Data extract start
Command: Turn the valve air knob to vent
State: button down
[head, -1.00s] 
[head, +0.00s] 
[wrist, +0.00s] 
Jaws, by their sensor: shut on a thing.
Data extract end
Written exercise: Return all the data above once more, precisely as given.

Written solution:
Command: Turn the valve air knob to vent
State: button down
[head, -1.00s] 
[head, +0.00s] 
[wrist, +0.00s] 
Jaws, by their sensor: shut on a thing.

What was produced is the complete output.